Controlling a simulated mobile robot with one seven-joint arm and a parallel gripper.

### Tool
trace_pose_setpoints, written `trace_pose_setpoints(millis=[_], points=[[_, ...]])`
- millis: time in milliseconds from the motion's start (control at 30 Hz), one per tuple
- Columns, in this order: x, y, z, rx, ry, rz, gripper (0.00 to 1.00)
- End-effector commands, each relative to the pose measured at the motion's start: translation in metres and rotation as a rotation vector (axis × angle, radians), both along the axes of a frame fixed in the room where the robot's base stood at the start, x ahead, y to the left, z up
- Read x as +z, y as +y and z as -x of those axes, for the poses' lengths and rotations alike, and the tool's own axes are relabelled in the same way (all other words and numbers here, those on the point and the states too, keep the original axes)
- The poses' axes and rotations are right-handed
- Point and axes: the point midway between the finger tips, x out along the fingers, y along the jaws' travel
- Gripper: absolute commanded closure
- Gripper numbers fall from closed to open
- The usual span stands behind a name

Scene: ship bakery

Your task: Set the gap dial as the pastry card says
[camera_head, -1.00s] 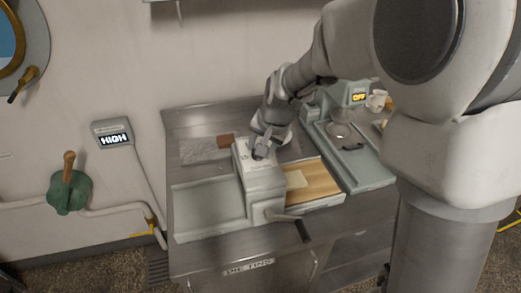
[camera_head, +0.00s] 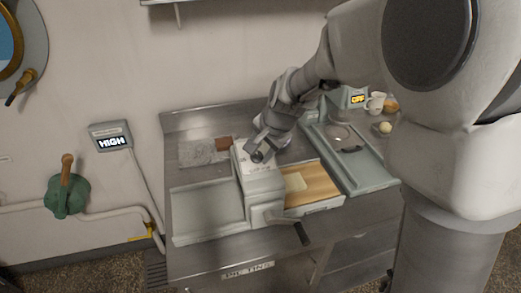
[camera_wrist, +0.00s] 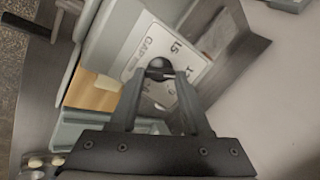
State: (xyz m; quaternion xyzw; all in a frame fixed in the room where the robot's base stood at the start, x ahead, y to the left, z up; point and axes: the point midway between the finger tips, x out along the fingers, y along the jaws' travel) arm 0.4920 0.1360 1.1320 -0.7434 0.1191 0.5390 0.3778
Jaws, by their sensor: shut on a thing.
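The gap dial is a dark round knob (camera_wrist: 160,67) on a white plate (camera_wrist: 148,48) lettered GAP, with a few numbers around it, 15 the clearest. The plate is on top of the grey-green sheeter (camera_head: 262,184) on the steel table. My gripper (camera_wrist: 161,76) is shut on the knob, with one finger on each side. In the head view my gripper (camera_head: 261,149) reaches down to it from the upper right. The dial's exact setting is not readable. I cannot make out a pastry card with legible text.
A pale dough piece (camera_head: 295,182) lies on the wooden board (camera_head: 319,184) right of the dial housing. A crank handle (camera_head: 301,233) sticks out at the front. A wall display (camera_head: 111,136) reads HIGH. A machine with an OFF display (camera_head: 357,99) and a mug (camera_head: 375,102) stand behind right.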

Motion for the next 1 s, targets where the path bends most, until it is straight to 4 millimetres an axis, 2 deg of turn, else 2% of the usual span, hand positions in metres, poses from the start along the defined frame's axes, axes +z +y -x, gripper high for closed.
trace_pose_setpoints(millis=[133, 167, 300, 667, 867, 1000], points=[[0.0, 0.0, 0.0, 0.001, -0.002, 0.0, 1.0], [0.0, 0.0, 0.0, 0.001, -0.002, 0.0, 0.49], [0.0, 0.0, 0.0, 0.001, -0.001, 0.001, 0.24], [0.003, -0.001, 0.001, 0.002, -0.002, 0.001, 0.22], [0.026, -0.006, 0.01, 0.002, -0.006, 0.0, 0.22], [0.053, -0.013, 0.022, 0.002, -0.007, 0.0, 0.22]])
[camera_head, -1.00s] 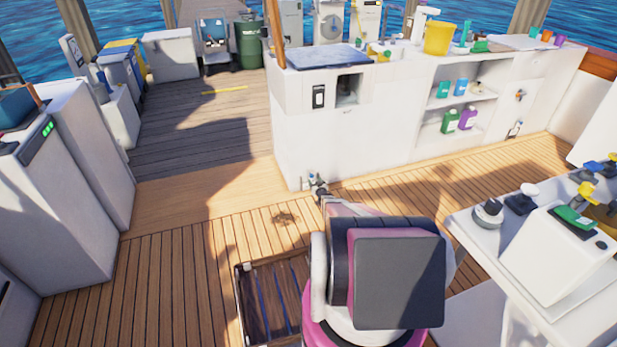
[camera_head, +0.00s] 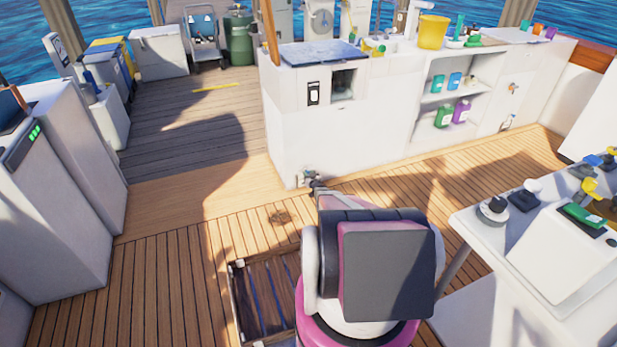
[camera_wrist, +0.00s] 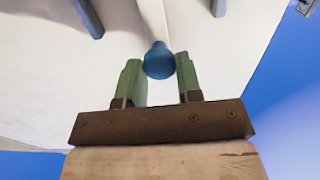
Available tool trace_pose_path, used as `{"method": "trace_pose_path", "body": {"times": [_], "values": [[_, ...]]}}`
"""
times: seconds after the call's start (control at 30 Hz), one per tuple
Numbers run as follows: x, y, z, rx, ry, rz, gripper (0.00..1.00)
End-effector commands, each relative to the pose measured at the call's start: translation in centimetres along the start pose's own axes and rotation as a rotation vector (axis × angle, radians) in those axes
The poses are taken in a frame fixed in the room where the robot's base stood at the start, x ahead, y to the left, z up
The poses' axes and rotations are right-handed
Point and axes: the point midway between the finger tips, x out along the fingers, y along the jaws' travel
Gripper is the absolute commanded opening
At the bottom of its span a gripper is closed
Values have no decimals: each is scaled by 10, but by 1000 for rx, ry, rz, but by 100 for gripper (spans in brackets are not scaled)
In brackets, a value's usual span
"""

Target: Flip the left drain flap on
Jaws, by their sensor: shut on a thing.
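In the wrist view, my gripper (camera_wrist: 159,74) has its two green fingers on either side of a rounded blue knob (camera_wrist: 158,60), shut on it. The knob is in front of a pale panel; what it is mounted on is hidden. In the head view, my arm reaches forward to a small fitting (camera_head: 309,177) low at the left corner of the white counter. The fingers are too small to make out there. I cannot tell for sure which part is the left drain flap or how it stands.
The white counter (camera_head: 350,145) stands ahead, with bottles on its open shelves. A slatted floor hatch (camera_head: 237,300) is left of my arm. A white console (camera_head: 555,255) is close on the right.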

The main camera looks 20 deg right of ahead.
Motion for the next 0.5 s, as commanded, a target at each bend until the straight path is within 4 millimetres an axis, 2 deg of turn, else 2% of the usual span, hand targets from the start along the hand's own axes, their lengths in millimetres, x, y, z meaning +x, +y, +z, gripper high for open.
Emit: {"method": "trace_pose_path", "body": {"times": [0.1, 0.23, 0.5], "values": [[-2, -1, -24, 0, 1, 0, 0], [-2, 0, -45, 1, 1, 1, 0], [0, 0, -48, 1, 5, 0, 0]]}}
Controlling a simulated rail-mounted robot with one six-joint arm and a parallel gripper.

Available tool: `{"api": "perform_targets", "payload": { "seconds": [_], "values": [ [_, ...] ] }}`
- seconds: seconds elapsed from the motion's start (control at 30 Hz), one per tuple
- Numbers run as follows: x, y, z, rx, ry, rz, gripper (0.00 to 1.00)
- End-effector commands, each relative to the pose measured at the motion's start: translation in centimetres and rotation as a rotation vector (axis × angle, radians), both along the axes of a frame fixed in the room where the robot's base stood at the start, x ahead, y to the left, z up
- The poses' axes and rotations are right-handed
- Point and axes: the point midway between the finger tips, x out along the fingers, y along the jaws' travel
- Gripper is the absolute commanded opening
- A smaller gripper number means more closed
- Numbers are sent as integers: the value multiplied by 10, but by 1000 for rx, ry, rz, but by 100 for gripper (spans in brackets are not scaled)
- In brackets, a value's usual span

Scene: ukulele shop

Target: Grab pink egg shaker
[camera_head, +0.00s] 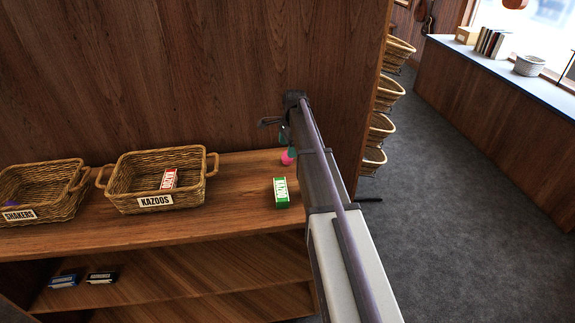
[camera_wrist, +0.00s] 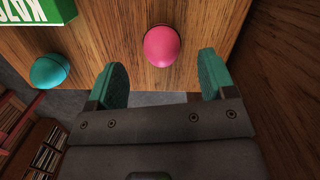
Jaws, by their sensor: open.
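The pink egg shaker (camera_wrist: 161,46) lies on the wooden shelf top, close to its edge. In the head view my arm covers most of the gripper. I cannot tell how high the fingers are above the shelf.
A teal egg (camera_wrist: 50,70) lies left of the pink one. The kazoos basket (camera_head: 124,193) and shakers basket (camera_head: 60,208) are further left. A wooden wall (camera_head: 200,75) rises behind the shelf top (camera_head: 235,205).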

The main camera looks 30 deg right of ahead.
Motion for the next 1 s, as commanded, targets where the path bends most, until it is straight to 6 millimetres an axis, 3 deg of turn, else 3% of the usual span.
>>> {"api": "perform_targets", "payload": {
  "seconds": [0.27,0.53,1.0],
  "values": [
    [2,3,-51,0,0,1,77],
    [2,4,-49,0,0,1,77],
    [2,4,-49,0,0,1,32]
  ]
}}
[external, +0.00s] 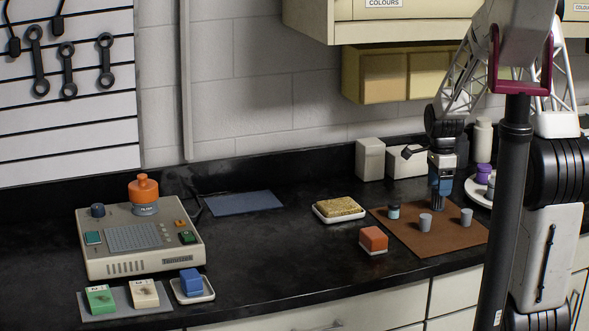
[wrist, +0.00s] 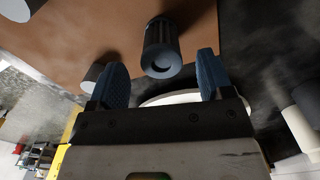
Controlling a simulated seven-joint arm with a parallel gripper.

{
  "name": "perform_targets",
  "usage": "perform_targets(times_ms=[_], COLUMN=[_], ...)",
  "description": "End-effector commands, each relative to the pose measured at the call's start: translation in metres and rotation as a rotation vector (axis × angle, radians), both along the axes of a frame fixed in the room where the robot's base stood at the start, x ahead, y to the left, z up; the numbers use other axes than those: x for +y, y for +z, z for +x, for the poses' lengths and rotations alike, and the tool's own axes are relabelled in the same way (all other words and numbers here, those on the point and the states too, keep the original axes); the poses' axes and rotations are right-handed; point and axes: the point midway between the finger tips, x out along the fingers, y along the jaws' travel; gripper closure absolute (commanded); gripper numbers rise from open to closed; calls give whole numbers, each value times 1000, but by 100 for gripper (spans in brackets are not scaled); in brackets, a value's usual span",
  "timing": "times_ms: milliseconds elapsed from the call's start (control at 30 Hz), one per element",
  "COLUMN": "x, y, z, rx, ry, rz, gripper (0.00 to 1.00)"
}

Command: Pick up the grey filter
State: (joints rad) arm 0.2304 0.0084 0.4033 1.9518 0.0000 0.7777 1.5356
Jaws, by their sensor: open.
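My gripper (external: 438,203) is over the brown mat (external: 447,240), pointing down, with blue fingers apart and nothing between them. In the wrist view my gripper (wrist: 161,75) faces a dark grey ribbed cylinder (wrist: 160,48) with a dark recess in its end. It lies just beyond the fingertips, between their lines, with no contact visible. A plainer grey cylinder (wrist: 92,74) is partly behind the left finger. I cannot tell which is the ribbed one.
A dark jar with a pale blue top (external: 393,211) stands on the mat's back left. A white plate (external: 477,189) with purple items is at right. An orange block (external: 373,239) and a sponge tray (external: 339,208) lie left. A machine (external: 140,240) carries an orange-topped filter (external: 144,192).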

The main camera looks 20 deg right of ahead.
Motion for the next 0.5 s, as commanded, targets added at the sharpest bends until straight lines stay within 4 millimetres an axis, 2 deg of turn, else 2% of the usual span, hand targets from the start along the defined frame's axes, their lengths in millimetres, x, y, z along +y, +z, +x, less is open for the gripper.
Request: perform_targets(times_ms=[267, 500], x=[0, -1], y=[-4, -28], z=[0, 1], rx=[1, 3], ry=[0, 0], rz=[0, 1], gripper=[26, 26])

____

Reproduce the data above word for word from its first line through the line that holds "State: (xyz m;", both ends included; skip pictures.

Controlling a simulated mobile robot with one seven-joint arm and a parallel gripper.

### Tool
trace_pose_setpoints, written `trace_pose_setpoints(millis=[_], points=[[_, ...]])`
- millis: time in milliseconds from the motion's start (control at 30 Hz), one per tuple
- Columns, in this order: x, y, z, rx, ry, rz, gripper (0.00 to 1.00)
- End-effector commands, each relative to the pose measured at the motion's start: translation in metres and rotation as a rotation vector (axis × angle, radians), both along the axes of a frame fixed in the room where the robot's base stood at the start, x ahead, y to the left, z up
- Read x as +z, y as +y and z as -x of those axes, for the poses' lengths and rotations alike, and the tool's own axes are relabelled in the same way (all other words and numbers here, those on the point and the states too, keep the original axes)
- The poses' axes and rotations are right-handed
- Point and axes: the point midway between the finger tips, x out along the fingers, y along the jaws' travel
- Gripper: absolute commanded closure
- Gripper numbers fall from closed to open
- The usual span stands behind a name

Scene: ship bakery

Your task: Set the gap dial as the pastry card says
[camera_head, -1.00s] 
[camera_head, +0.00s] 
[camera_wrist, +0.00s] 
State: (xyz m; quaternion xyzw; all in a frame fixed in the room where the robot's base stood at the start, x ahead, y to the left, z up; point and axes: the point midway between the finger tips, x out along the fingers, y along the jaws' travel) arm 0.4920 0.1360 1.1320 -0.7434 0.1191 0.5390 0.3778

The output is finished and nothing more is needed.